>> START
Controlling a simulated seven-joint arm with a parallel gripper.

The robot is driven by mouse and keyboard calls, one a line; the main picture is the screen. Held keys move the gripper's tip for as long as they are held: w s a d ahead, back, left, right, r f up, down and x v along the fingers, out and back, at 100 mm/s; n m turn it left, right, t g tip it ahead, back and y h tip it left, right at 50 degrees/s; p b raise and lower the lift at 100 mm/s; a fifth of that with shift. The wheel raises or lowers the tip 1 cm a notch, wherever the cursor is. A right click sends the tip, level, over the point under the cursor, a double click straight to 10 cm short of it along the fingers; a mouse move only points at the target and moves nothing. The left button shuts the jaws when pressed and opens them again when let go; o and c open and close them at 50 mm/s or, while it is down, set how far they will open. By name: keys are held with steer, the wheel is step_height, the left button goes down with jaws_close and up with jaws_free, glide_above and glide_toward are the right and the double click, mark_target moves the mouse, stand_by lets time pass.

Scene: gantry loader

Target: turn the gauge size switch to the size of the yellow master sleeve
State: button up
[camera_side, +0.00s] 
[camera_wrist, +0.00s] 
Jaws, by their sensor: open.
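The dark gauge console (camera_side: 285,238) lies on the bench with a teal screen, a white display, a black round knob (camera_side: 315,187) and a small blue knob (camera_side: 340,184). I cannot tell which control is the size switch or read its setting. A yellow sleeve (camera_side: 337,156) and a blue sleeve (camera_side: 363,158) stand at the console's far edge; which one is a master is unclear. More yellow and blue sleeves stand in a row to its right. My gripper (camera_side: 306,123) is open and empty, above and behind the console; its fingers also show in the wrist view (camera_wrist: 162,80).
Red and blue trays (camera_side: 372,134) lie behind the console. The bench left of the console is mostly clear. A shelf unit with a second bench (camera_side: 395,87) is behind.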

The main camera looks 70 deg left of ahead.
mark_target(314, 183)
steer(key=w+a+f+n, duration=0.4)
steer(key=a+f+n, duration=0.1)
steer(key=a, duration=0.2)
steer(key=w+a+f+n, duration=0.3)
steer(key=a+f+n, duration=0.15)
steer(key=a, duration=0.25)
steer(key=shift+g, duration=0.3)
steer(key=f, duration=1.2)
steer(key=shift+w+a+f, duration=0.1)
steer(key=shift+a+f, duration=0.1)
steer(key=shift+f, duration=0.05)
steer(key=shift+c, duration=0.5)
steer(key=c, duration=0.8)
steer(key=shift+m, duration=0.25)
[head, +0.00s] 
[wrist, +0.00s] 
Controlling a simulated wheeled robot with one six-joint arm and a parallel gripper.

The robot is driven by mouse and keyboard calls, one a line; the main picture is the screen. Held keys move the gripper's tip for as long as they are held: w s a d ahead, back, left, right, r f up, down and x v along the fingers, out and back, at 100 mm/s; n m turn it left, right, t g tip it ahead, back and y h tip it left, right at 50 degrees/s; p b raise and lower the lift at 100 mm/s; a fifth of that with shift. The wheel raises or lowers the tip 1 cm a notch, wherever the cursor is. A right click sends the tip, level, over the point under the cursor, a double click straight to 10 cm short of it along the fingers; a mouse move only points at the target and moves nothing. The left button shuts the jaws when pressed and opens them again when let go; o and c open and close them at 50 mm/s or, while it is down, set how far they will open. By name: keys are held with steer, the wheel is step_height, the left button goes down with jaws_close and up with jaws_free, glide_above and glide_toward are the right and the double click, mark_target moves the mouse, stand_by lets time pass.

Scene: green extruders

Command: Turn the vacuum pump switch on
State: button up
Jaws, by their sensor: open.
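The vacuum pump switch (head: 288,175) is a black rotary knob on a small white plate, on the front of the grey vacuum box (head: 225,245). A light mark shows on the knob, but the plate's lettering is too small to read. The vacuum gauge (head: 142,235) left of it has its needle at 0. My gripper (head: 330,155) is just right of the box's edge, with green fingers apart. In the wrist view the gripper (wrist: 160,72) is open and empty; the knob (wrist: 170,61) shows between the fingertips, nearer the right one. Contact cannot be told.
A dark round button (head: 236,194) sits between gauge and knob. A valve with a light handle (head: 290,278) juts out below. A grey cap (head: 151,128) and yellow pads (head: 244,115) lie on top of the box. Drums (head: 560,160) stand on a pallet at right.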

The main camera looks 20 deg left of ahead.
>> END
_EXERCISE_.
Set every line of the listing down word for word.

_TASK RESPONSE_.
Controlling a simulated seven-joint arm with a parallel gripper.

The robot is driven by mouse and keyboard calls, one a line; the main picture is the screen. Held keys move the gripper's tip for as long as they are held: w s a d ahead, back, left, right, r f up, down and x v along the fingers, out and back, at 100 mm/s; n m turn it left, right, t g tip it ahead, back and y h tip it left, right at 50 degrees/s; p b raise and lower the lift at 100 mm/s; a fifth of that with shift. The wheel raises or lowers the tip 1 cm a notch, wherever the cursor is. A right click sends the tip, level, over the point under the cursor, a double click straight to 10 cm short of it along the fingers; a mouse move only points at the target and moves nothing. The left button shuts the jaws when pressed and opens them again when let go; o and c open and close them at 50 mm/s or, while it is down, set how far they will open. By name: keys are held with steer, the wheel is step_height, the left button goes down with jaws_close and up with jaws_free, glide_above and glide_toward are the right and the double click, mark_target moves the mouse, stand_by lets time pass.

Scene: gantry loader

Target: turn the gauge size switch to the size of the yellow master sleeve
State: button up
[camera_side, +0.00s] 
[camera_wrist, +0.00s] 
Jaws, by their sensor: open.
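The dark gauge console (camera_side: 285,238) lies on the bench with a teal screen, a white display, a black round knob (camera_side: 315,187) and a small blue knob (camera_side: 340,184). I cannot tell which control is the size switch or read its setting. A yellow sleeve (camera_side: 337,156) and a blue sleeve (camera_side: 363,158) stand at the console's far edge; which one is a master is unclear. More yellow and blue sleeves stand in a row to its right. My gripper (camera_side: 306,123) is open and empty, above and behind the console; its fingers also show in the wrist view (camera_wrist: 162,80).
Red and blue trays (camera_side: 372,134) lie behind the console. The bench left of the console is mostly clear. A shelf unit with a second bench (camera_side: 395,87) is behind.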

The main camera looks 70 deg left of ahead.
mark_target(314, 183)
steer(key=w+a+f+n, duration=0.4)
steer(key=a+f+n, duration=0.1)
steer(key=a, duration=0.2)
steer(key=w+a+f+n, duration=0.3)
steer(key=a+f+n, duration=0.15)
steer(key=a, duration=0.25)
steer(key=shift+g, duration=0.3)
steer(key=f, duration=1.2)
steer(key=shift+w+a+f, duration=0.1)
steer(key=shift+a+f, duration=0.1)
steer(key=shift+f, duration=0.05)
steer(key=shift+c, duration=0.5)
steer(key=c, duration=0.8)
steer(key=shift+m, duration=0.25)
[head, +0.00s] 
[wrist, +0.00s] 
Controlling a simulated wheeled robot with one six-joint arm and a parallel gripper.

The robot is driven by mouse and keyboard calls, one a line; the main picture is the screen. Held keys move the gripper's tip for as long as they are held: w s a d ahead, back, left, right, r f up, down and x v along the fingers, out and back, at 100 mm/s; n m turn it left, right, t g tip it ahead, back and y h tip it left, right at 50 degrees/s; p b raise and lower the lift at 100 mm/s; a fifth of that with shift. The wheel raises or lowers the tip 1 cm a notch, wherever the cursor is. A right click sends the tip, level, over the point under the cursor, a double click straight to 10 cm short of it along the fingers; a mouse move only points at the target and moves nothing. The left button shuts the jaws when pressed and opens them again when let go; o and c open and close them at 50 mm/s or, while it is down, set how far they will open. By name: keys are held with steer, the wheel is step_height, the left button goes down with jaws_close and up with jaws_free, glide_above and glide_toward are the right and the double click, mark_target moves the mouse, stand_by lets time pass.

Scene: green extruders

Command: Turn the vacuum pump switch on
State: button up
Jaws, by their sensor: open.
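The vacuum pump switch (head: 288,175) is a black rotary knob on a small white plate, on the front of the grey vacuum box (head: 225,245). A light mark shows on the knob, but the plate's lettering is too small to read. The vacuum gauge (head: 142,235) left of it has its needle at 0. My gripper (head: 330,155) is just right of the box's edge, with green fingers apart. In the wrist view the gripper (wrist: 160,72) is open and empty; the knob (wrist: 170,61) shows between the fingertips, nearer the right one. Contact cannot be told.
A dark round button (head: 236,194) sits between gauge and knob. A valve with a light handle (head: 290,278) juts out below. A grey cap (head: 151,128) and yellow pads (head: 244,115) lie on top of the box. Drums (head: 560,160) stand on a pallet at right.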

The main camera looks 20 deg left of ahead.

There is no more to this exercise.